The EAT overturned this view, stating that a belief would only fail the 5th test if it was ‘akin to Nazism or totalitarianism’ or espousing violence and hatred ‘in the gravest of forms’; a belief that simply was ‘offensive, shocking or even disturbing to others…would not be excluded from the protection’.

This is a subject which results in much heated and vitriolic debate, particularly on social media platforms. The purpose of this post is not to discuss the merits of these views (or the decision itself) but to highlight to employers a key part of the judgement. The EAT was very clear and explicit that:

a. This judgment does not mean that the EAT has expressed any view on the merits of either side of the transgender debate and nothing in it should be regarded as so doing.


b. This judgment does not mean that those with gender-critical beliefs can ‘misgender’ trans persons with impunity. The Claimant, like everyone else, will continue to be subject to the prohibitions on discrimination and harassment that apply to everyone else. Whether or not conduct in a given situation does amount to harassment or discrimination within the meaning of {Equality Act] EqA will be for a tribunal to determine in a given case.


c. This judgment does not mean that trans persons do not have the protections against discrimination and harassment conferred by the EqA. They do. Although the protected characteristic of gender reassignment under s.7, EqA would be likely to apply only to a proportion of trans persons, there are other protected characteristics that could potentially be relied upon in the face of such conduct.


d. This judgment does not mean that employers and service providers will not be able to provide a safe environment for trans persons. Employers would continue to be liable (subject to any defence under s.109(4), EqA) for acts of harassment and discrimination against trans persons committed in the course of employment.

The above points are taken directly from the judgement (which you can find here if you want to read it in full) – they are also evidence that court judgements aren’t always in impenetrable legalese!
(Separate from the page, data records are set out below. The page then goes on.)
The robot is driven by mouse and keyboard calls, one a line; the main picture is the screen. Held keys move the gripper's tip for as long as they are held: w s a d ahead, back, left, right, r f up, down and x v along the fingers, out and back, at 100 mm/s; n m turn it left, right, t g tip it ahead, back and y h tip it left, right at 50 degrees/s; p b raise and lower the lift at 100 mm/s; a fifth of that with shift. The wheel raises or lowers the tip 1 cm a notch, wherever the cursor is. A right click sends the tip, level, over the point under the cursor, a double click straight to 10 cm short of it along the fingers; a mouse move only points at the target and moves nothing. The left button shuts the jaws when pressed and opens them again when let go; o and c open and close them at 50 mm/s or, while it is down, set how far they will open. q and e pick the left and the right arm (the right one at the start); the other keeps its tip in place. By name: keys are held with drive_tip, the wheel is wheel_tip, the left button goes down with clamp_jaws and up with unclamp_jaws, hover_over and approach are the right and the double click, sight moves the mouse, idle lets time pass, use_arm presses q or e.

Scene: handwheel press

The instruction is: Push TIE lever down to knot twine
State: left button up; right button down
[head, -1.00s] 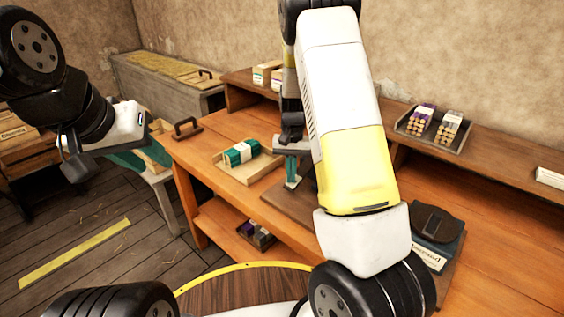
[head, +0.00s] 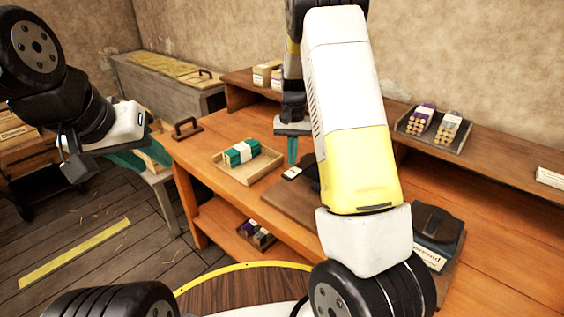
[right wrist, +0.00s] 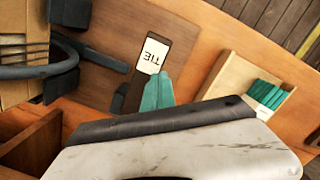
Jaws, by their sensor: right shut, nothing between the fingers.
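A dark bar with a white label reading TIE (right wrist: 153,55) lies on a dark base board in the right wrist view. The label also shows as a small white patch in the head view (head: 292,173). My right gripper (head: 292,150) has its teal fingers together and empty, hanging above the board near the label. In the right wrist view its fingertips (right wrist: 158,90) appear just beside the label's lower end; contact cannot be told. My left gripper (head: 128,158) is far left, away from the bench, its finger opening unclear. My right arm hides much of the press and twine in the head view.
A wooden tray (head: 221,168) with a teal banded bundle (head: 241,153) is left of the board. A dark ring (right wrist: 62,70) and dark arm are left of the label in the right wrist view. A black-topped box (head: 437,228) stands at right.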

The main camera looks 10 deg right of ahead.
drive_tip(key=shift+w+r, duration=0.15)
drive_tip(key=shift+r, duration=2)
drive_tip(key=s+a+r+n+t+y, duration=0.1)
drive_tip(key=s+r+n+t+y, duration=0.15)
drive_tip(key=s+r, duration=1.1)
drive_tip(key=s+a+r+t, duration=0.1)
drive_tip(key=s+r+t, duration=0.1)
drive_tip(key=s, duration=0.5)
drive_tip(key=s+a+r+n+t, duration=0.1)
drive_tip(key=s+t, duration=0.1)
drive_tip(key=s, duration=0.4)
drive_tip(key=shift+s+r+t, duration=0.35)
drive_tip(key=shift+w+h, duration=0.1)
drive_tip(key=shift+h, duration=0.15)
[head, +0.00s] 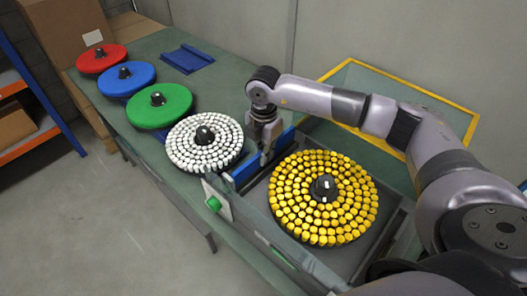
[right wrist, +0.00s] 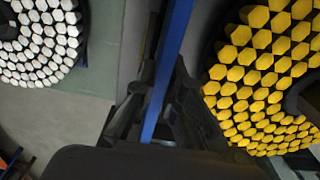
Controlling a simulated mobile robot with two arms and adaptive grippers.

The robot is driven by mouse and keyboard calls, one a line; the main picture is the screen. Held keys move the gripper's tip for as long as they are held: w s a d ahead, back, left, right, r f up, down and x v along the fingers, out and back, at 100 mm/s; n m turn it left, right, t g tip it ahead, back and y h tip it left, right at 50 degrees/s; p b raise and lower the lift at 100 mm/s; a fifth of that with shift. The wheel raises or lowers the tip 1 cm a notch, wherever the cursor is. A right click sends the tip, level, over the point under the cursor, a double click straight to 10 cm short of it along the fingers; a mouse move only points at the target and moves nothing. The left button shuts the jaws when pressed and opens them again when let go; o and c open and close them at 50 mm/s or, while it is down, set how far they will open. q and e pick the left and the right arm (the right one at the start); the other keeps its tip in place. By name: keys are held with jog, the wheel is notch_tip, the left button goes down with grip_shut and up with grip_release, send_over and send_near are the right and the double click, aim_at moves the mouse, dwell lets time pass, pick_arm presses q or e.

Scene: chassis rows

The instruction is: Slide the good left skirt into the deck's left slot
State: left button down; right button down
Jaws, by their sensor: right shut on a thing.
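My right gripper (head: 265,156) is shut on a long, thin blue skirt (head: 246,171). The skirt stands on edge along the left side of the grey deck (head: 390,228), between the white disc and the yellow disc. In the right wrist view the skirt (right wrist: 170,65) runs between the two dark fingers (right wrist: 160,105), from the top edge down to the palm. The deck's left slot is hidden by the skirt and gripper, so I cannot tell whether the skirt is seated in it. My left gripper is not in view.
The yellow-topped disc (head: 290,208) fills most of the deck. A white-topped disc (head: 205,155) stands to its left, with green (head: 177,112), blue (head: 141,88) and red (head: 115,65) discs beyond. A blue channel-shaped piece (head: 187,59) lies on the bench. A yellow frame (head: 415,88) is behind.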

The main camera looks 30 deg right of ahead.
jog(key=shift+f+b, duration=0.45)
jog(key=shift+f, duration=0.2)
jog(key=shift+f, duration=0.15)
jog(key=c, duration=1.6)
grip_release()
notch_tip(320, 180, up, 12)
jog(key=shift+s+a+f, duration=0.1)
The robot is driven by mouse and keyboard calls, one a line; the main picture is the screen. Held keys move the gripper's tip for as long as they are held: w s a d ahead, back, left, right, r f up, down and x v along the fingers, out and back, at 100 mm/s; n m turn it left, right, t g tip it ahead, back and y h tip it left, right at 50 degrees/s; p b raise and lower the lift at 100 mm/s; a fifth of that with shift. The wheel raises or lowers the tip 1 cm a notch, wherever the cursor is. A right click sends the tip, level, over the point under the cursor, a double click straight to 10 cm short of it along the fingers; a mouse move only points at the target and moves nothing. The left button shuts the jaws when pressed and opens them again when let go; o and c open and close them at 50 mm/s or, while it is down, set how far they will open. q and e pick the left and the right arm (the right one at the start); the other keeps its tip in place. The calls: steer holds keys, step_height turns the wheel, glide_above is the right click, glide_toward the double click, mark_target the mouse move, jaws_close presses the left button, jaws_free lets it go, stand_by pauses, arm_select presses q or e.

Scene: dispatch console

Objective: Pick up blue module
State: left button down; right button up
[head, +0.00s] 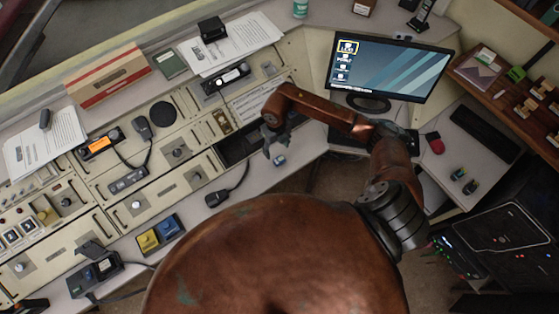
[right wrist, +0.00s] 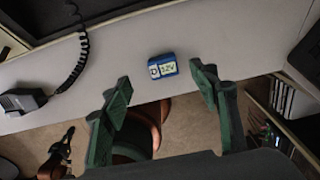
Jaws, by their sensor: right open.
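The blue module (head: 280,160) is a small blue block on the pale desk edge, just below the right gripper in the head view. In the right wrist view the blue module (right wrist: 162,68) shows a pale face marked "12V" and lies flat on the grey surface. My right gripper (head: 270,146) is open and empty. In the right wrist view its green fingers (right wrist: 160,80) stand apart, with the module between and a little beyond their tips. No contact shows. My left gripper does not show clearly in either view.
A corded black handset (head: 217,197) lies left of the module; it also shows in the right wrist view (right wrist: 22,101). A monitor (head: 388,66) stands right. Bare desk surrounds the module, near its front edge.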

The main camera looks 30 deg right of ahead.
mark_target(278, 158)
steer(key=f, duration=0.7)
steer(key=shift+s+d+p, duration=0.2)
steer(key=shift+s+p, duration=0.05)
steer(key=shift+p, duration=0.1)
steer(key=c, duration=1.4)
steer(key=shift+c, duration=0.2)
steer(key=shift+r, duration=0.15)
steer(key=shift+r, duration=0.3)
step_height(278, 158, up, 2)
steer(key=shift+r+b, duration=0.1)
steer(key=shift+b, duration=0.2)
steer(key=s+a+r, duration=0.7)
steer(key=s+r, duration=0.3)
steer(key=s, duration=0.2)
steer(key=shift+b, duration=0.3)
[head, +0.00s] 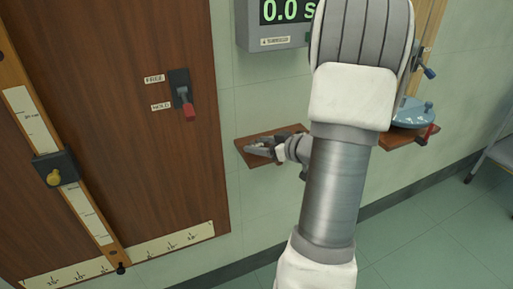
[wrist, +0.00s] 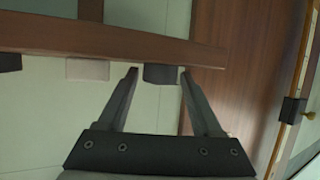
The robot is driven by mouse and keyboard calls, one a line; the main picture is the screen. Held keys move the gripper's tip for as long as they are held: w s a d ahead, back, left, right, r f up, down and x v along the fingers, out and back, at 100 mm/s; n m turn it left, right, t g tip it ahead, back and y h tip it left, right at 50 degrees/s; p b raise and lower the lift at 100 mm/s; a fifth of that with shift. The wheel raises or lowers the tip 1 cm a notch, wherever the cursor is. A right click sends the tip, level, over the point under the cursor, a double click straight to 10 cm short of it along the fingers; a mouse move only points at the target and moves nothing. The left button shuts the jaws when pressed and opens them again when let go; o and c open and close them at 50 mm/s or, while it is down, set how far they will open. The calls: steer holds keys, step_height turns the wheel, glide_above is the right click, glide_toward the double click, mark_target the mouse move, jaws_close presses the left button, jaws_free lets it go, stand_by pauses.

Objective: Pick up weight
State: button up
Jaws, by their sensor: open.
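My gripper (head: 262,148) reaches over a small brown wall shelf (head: 285,131) in the head view. In the wrist view, which looks upside down, the shelf edge (wrist: 110,42) crosses the top. A dark grey weight (wrist: 161,76) sits on the shelf, between the tips of my open gripper (wrist: 157,72). A clear gap shows at its left; the right fingertip is close, and contact cannot be told. A pinkish weight (wrist: 88,69) and another dark weight (wrist: 10,62) stand along the same shelf. The weights are too small to tell apart in the head view.
A brown wooden panel (head: 110,90) with a red-handled switch (head: 186,100) and a slider rail is left of the shelf. A display box (head: 270,40) hangs above. A blue round object (head: 414,112) sits on another shelf at right, beyond my arm.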

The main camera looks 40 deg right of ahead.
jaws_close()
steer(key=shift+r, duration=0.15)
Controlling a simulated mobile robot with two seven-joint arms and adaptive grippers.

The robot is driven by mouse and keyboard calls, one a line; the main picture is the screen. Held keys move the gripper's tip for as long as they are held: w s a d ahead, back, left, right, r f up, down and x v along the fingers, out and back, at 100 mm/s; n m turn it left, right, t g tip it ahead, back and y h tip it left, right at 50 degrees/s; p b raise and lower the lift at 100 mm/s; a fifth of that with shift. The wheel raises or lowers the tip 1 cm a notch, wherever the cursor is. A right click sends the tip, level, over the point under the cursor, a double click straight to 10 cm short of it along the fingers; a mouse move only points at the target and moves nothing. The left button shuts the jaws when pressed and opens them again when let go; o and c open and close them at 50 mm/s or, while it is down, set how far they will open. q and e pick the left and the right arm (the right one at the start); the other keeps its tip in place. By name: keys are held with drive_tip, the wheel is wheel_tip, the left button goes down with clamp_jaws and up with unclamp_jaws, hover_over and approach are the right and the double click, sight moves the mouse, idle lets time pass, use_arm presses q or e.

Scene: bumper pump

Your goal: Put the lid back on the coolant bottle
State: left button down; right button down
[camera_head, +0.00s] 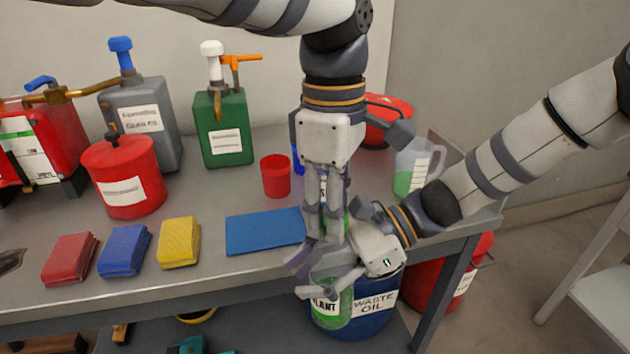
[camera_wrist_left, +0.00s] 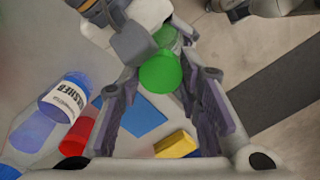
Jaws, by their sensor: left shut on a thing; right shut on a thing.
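The coolant bottle (camera_head: 333,310), with green contents and a white label partly reading "LANT", is upright in front of the table edge. My right gripper (camera_head: 330,283) is shut on its upper part. My left gripper (camera_head: 322,243) points down just above and is shut on the round green lid (camera_wrist_left: 160,73). In the left wrist view the lid is between the fingertips, with the clear bottle (camera_wrist_left: 169,39) showing behind it. The bottle's mouth is hidden by the grippers, so I cannot tell whether lid and bottle touch.
A blue waste oil drum (camera_head: 372,316) stands below, behind the bottle. On the table are a blue mat (camera_head: 262,232), a red cup (camera_head: 275,176), a yellow cloth stack (camera_head: 179,242), a clear jug (camera_head: 415,168) and a washer bottle (camera_wrist_left: 62,100). Pump canisters stand at the back left.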

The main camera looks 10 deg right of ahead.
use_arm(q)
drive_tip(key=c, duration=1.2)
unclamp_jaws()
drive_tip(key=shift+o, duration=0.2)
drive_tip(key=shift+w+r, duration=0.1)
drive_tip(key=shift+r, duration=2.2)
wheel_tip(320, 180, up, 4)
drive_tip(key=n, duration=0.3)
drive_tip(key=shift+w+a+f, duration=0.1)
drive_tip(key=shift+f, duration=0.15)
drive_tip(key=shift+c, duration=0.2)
They are however a very useful reminder that discrimination, bullying or harassment are something which an employer is liable for regardless of whether the alleged harasser claims they are only doing so because they have a particular religious or philosophical belief.

Woolly Bully

Workplace bullying is back in the news in the UK, so I thought it might be helpful to outline the position for small businesses.

Bullying isn’t defined in employment law, although harassment is (section 26 of the Equality Act) – harassment being ‘unwanted conduct that…violates someone’s dignity…or creates an intimidating, hostile, degrading, humiliating or offensive environment” for an individual (my emphasis). Although this definition of harassment relates specifically to the protected characteristics under the Act, it does form the basis for many organisations’ policies on conduct for all staff.

In practice, bullying is often considered to be harassment by someone in a position of power over the individual – such as a boss.

Bullying can take many forms, but some I’ve encountered in my working life include

  • Giving impossible targets for a subordinate  – setting someone up to fail
  • Making public derogatory comments about a more junior member of staff, either when they are present or to other team members in their absence
  • Shouting, swearing or other verbally aggressive behaviour.
  • Micromanaging an individual, picking up every slight error
  • Treating an individual differently (for example enforcing applying a strict lunchbreak when others are allowed to take as long as they like).

It’s important to remember that both the Equality Act and case law have made it clear that it is the perception of the individual, not the intention of the alleged bully that is what counts – so “I didn’t mean it” is not an excuse for unacceptable behaviour, although it may be a mitigation for any penalty given (something I have discussed before).

Other excuses that won’t wash include “I just have high standards and expect everyone to conform to them” (you can have high standards without being aggressive towards your subordinates) “X is not up to the job” (performance management is about being supportive and agreeing clear targets) or “I’m just a woman operating in a man’s world, so I need to show I’m strong and decisive” (a poor culture doesn’t excuse your bad behaviour)

Of course, this doesn’t mean automatic dismissal for someone found to be bullying their subordinates – an employer is expected to make a reasonable decision considering all the circumstances of the situation. So a manager who hadn’t realised the effect their actions were having on their team members might be given a warning. It’s for you to decide. But you also need to consider the impact that not dealing with a bully will have on, not just on the individual who has raised the concern but on the rest of your workforce.

Bullying allegations can be difficult for small businesses to deal with, especially if the person accused is one of your key managers. But failing to act can lead to more negative consequences.